Basics – What is SEL?
Social and emotional learning (SEL) is the process through which children and adults understand and manage emotions, set and achieve positive goals, feel and show empathy for others, establish and maintain positive relationships and make responsible decisions.
Components of SEL
Social Emotional Learning can be broken into 5 core topics:
- Self-Awareness- is the ability to accurately recognize one’s own emotions, thoughts and values along with the ability to understand how they impact their behavior. It requires students to identify their strengths, weaknesses and external limitations. The goal of this module is to help students to maximize their strengths and minimize their shortcomings.
- Self-Management- is the commitment to take responsibility for one’s behavior. This skill teaches students how to make choices that lead them closer to their long-term goals, instead of procrastinating or making instantly gratifying choices that have detrimental impacts on long-term goals. This module will lay the foundation for positive decision making and provide students with the tools to create a self-controlled action plan, create a schedule to accomplish that plan and identify roadblocks to completing their action plan.
- Social-Awareness- The ability to take the perspective of and empathize with others, including those from diverse backgrounds and cultures. This module will ask students to consider social and ethical norms. It will also ask questions to help students to identify where their support systems are in their community, families and school.
- Relationship Management-is the ability to establish and maintain healthy and rewarding relationships with diverse individuals and groups.

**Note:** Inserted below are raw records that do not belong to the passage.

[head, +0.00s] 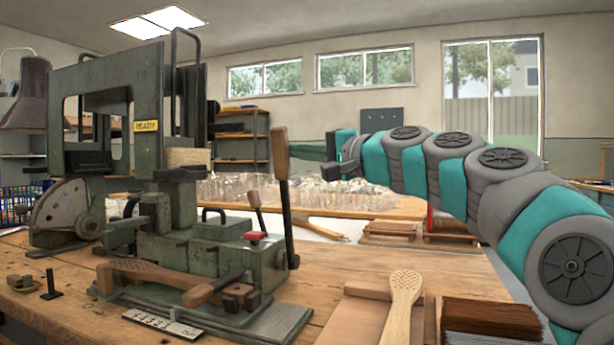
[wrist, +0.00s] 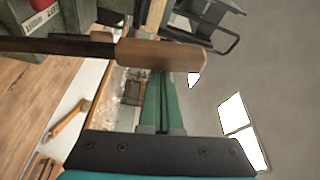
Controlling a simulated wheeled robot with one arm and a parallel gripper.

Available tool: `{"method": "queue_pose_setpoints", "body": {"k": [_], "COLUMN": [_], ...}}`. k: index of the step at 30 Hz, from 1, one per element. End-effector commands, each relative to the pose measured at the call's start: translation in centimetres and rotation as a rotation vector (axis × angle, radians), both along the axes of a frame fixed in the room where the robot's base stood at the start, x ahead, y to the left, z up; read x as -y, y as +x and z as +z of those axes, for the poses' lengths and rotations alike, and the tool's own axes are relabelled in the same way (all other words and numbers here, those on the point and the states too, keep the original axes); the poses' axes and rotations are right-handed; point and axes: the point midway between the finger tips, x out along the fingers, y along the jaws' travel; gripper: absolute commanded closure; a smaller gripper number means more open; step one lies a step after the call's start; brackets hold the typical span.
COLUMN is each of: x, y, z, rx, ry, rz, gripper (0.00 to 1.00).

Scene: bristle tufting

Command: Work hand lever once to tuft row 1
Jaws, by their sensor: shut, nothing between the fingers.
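The green tufting machine (head: 185,215) stands on the wooden bench at the left in the head view. Its hand lever (head: 288,225) stands nearly upright at the machine's right side, with a wooden grip (head: 280,155) on top. In the wrist view the wooden grip (wrist: 160,58) lies across the picture just past my fingertips. My gripper (head: 331,170) is to the right of the grip in the head view, at about its height. Its green fingers (wrist: 164,85) are together and empty. The gripper looks apart from the lever; the exact gap is hard to tell.
A second, shorter wooden-handled lever (head: 257,208) sits close to the hand lever. A perforated wooden paddle (head: 404,295) and stacks of brown bristles (head: 488,322) lie at the front right.

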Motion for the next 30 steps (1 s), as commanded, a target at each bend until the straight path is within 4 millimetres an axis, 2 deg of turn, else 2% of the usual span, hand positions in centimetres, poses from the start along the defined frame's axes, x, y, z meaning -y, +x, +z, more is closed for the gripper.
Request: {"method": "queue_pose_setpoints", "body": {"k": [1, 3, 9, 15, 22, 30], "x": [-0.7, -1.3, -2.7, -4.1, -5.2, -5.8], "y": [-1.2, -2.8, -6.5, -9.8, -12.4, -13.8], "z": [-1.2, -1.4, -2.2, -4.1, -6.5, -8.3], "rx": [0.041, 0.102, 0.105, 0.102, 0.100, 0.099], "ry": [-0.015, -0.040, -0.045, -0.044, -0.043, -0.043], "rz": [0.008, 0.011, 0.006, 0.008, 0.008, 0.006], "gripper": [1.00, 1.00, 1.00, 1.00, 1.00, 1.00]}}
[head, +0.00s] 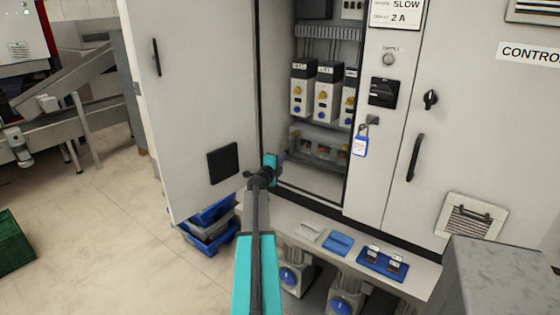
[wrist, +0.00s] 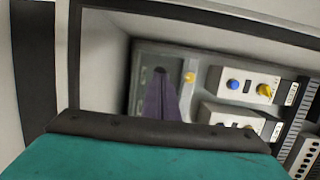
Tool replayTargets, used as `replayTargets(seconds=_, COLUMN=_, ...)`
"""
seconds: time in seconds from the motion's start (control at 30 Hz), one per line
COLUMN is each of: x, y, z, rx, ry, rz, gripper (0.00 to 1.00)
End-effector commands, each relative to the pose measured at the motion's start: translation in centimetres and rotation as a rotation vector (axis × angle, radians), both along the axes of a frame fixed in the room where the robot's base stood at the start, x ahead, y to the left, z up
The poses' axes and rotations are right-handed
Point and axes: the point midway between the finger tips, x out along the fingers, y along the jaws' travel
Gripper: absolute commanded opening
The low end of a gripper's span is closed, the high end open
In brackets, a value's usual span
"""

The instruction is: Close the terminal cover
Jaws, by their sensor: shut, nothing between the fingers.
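The terminal cover (head: 338,137) is a clear, smoky panel over a low terminal block inside the open cabinet, below a row of drive units. Orange and dark parts show through it. I cannot tell whether it is fully shut. My gripper (head: 283,156) is just left of the block, at the cabinet opening. Its purple fingers (wrist: 160,100) show in the wrist view, shut and empty, in front of a grey part. Whether they touch the cover is unclear.
The cabinet door (head: 190,100) stands open at left. Drive units (head: 327,93) sit above the block. A padlock with a blue tag (head: 360,143) hangs at right. A ledge (head: 410,280) below carries blue and grey pieces. Blue crates (head: 208,228) stand on the floor.

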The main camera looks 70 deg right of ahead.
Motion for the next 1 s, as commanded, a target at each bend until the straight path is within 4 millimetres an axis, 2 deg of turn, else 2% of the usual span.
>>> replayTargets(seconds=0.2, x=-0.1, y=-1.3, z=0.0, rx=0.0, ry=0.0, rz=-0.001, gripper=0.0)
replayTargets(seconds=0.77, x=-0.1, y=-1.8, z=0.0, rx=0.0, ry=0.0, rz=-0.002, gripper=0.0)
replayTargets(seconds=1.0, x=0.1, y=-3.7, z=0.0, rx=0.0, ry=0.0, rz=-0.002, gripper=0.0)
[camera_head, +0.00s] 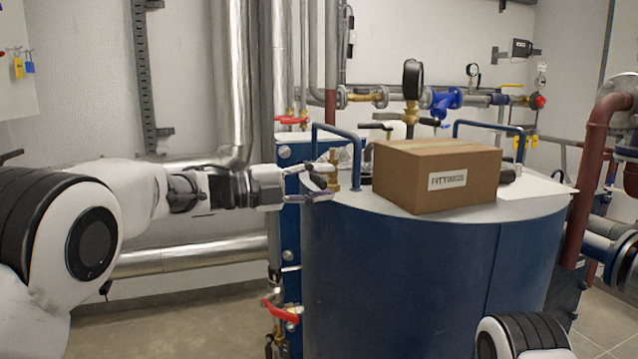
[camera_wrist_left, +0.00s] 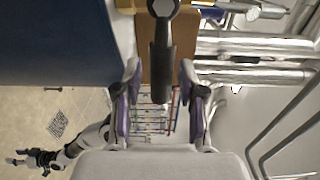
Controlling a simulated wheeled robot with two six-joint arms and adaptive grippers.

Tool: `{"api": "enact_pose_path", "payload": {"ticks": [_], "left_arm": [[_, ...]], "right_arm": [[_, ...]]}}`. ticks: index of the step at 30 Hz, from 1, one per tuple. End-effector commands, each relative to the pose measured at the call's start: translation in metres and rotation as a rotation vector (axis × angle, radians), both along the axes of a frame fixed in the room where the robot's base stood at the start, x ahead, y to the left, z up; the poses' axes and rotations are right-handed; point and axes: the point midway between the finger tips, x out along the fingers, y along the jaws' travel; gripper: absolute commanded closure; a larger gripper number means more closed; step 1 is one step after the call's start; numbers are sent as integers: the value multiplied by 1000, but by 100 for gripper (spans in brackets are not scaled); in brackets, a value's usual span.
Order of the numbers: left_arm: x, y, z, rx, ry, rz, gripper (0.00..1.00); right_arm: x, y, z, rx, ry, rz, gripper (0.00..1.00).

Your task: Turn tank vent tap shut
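The tank vent tap, a brass fitting (camera_head: 334,172) with a black lever, stands at the left edge of the blue tank's top (camera_head: 400,270). My left gripper (camera_head: 318,183) is at this tap, reaching in from the left. In the left wrist view the black lever (camera_wrist_left: 160,65) points between the two fingers of the left gripper (camera_wrist_left: 161,85). The fingers are apart, with a gap on each side of the lever. In the left wrist view my right arm shows at the lower left with its gripper (camera_wrist_left: 32,158), too small to tell its state.
A cardboard box labelled FITTINGS (camera_head: 436,178) stands on the tank top, right of the tap. A blue handle (camera_head: 337,130) rises behind the tap. Red-handled valves (camera_head: 281,311) and a silver pipe (camera_head: 190,256) are near my left arm.

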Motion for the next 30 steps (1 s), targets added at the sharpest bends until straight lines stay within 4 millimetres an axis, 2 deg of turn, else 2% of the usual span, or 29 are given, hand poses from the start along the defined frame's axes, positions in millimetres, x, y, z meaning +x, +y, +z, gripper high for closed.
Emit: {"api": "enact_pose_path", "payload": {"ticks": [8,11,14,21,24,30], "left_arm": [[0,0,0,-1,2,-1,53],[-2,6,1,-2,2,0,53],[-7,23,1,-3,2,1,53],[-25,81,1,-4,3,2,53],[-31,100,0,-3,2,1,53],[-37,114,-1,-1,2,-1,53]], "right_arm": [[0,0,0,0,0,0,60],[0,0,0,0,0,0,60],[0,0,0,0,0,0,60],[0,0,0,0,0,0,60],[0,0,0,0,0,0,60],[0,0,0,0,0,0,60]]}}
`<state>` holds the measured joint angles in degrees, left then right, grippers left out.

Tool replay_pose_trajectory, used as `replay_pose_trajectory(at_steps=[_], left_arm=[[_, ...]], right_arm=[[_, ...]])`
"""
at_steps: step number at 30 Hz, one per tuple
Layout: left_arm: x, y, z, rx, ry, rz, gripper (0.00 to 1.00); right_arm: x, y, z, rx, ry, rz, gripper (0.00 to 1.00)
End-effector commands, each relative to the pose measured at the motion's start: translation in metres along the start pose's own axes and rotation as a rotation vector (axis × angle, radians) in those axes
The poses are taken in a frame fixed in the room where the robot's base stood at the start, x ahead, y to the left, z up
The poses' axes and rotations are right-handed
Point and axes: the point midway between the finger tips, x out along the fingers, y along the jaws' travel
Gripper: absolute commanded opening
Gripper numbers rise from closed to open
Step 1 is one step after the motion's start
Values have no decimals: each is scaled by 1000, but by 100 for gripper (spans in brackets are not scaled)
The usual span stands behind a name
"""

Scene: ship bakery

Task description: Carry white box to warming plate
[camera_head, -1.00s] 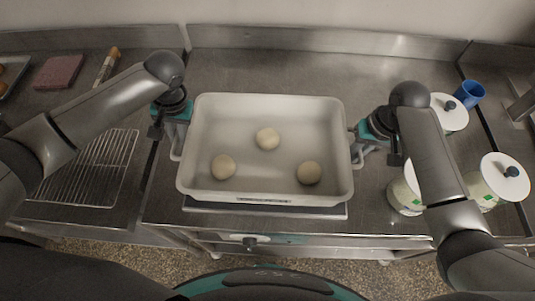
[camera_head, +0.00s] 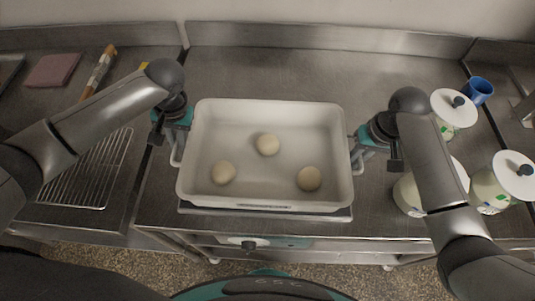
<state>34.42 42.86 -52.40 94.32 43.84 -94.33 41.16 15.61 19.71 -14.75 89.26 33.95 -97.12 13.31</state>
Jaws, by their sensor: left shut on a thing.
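The white box (camera_head: 266,195) is a wide open tray holding three pale dough balls (camera_head: 267,145), (camera_head: 223,172), (camera_head: 309,178). It is level, above the warming plate (camera_head: 266,214), a flat metal slab whose front edge shows below the box. The box hides the rest of the plate, and I cannot tell whether the two touch. My left gripper (camera_head: 177,140) is shut on the handle at the box's left end. My right gripper (camera_head: 362,149) is at the right-end handle and looks shut on it.
Several jars with white lids (camera_head: 513,172) stand on the right beside my right arm, with a blue cup (camera_head: 479,92) behind. The counter behind the box is clear.

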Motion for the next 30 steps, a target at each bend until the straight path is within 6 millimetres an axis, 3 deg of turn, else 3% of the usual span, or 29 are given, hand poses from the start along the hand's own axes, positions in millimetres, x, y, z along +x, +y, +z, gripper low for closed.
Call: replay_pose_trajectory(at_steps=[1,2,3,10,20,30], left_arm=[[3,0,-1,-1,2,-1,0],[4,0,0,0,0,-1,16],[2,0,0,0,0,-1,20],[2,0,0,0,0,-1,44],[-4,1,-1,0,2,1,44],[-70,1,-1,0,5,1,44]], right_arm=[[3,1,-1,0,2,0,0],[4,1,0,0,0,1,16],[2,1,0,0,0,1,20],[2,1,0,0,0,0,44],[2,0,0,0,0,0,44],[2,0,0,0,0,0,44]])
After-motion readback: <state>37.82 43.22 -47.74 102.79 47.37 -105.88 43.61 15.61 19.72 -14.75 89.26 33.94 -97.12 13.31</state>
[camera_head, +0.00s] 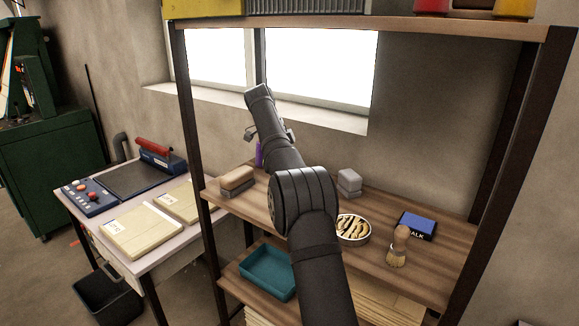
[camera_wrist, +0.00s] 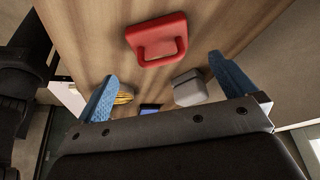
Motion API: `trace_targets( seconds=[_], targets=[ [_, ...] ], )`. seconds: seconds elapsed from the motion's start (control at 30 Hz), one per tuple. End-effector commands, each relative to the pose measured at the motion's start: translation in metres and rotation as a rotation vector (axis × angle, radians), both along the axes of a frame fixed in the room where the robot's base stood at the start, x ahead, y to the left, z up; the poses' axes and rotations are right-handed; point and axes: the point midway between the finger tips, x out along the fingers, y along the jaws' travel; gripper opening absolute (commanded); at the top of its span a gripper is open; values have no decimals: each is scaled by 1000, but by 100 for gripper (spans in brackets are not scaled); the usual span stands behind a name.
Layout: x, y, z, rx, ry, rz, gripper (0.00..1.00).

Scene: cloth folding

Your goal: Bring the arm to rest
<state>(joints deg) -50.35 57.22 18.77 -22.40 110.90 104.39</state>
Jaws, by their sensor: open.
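My arm rises from the bottom of the head view across the wooden shelf unit, leaning up and to the left. My gripper (camera_head: 270,133) is at its far end, above the middle shelf and in front of the window, partly hidden by the arm. In the wrist view my gripper (camera_wrist: 163,67) has its two blue fingers spread wide, with nothing held between them. Beyond the fingers, a red block with a handle (camera_wrist: 158,40) and a grey block (camera_wrist: 190,88) are on a wooden surface, apart from the fingers.
A teal tray (camera_head: 268,272) is below. A shelf post (camera_head: 193,130) and top board (camera_head: 400,24) frame my arm.

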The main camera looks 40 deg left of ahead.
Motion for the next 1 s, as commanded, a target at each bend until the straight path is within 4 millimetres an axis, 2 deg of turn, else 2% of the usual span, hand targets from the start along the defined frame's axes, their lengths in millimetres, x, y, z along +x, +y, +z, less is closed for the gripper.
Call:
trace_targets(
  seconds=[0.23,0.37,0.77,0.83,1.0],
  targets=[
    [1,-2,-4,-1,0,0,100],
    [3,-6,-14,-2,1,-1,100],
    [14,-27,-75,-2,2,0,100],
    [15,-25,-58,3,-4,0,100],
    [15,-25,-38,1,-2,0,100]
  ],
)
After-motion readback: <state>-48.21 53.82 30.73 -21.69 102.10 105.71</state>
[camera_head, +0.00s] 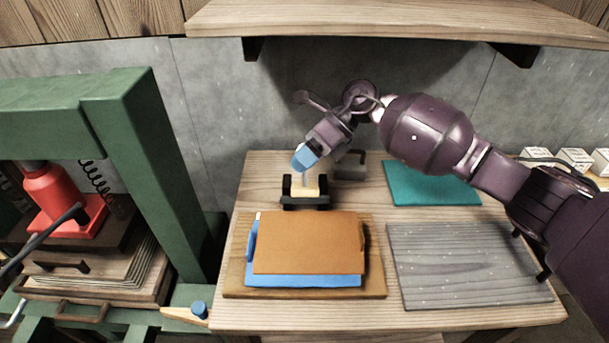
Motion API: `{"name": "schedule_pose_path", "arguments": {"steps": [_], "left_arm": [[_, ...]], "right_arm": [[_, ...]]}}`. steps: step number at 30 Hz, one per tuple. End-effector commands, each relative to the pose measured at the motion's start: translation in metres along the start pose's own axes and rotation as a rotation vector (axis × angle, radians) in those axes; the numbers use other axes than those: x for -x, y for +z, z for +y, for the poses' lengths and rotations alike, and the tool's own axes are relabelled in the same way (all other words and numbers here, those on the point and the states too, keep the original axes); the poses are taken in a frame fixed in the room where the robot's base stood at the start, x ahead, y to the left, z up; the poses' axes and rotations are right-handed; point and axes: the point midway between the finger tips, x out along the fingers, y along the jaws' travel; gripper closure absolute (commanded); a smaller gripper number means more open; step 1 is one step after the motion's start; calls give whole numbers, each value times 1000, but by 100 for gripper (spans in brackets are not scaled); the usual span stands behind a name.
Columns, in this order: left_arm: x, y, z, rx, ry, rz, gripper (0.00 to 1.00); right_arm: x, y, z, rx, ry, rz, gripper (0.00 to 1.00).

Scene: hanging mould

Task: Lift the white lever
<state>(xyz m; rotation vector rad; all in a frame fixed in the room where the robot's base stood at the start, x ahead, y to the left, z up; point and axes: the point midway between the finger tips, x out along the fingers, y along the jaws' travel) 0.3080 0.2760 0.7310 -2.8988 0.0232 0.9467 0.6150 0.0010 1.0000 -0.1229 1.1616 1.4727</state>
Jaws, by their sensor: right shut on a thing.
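A small black fixture (306,201) with a pale wooden block stands on the wooden table. A small pale upright piece (304,175) rises from it, mostly hidden by my gripper; I take it for the white lever, but its shape is not clear. My right gripper (304,160), with blue fingertips, reaches down over the fixture and is shut on this pale piece. My left gripper is not in view.
In front of the fixture lie a brown sheet (308,243) and a blue-edged frame on a board. A teal mat (430,184) and a grey board (468,264) lie to the right. A green press (150,160) stands left. A shelf (400,20) overhangs the back.

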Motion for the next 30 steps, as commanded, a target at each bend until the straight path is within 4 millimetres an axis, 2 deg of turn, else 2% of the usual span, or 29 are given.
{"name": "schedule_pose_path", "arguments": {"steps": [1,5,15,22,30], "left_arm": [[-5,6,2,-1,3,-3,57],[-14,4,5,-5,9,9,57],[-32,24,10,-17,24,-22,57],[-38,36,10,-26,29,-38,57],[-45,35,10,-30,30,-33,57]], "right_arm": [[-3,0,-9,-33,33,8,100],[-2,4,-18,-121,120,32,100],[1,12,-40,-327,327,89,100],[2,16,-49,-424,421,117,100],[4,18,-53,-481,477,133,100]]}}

This exercise will challenge students to be intentional about their relationships with others and the community that they create. Students will learn how to set boundaries and goals in each relationship they pursue.
- Effective Decision Making- is the ability to make constructive choices about personal behavior and social interactions based on ethical standards, safety concerns and social norms. This exercise will give students a problem, while also asking them to evaluate what the solution should be and what potential consequences that decision could have on their long-term goals.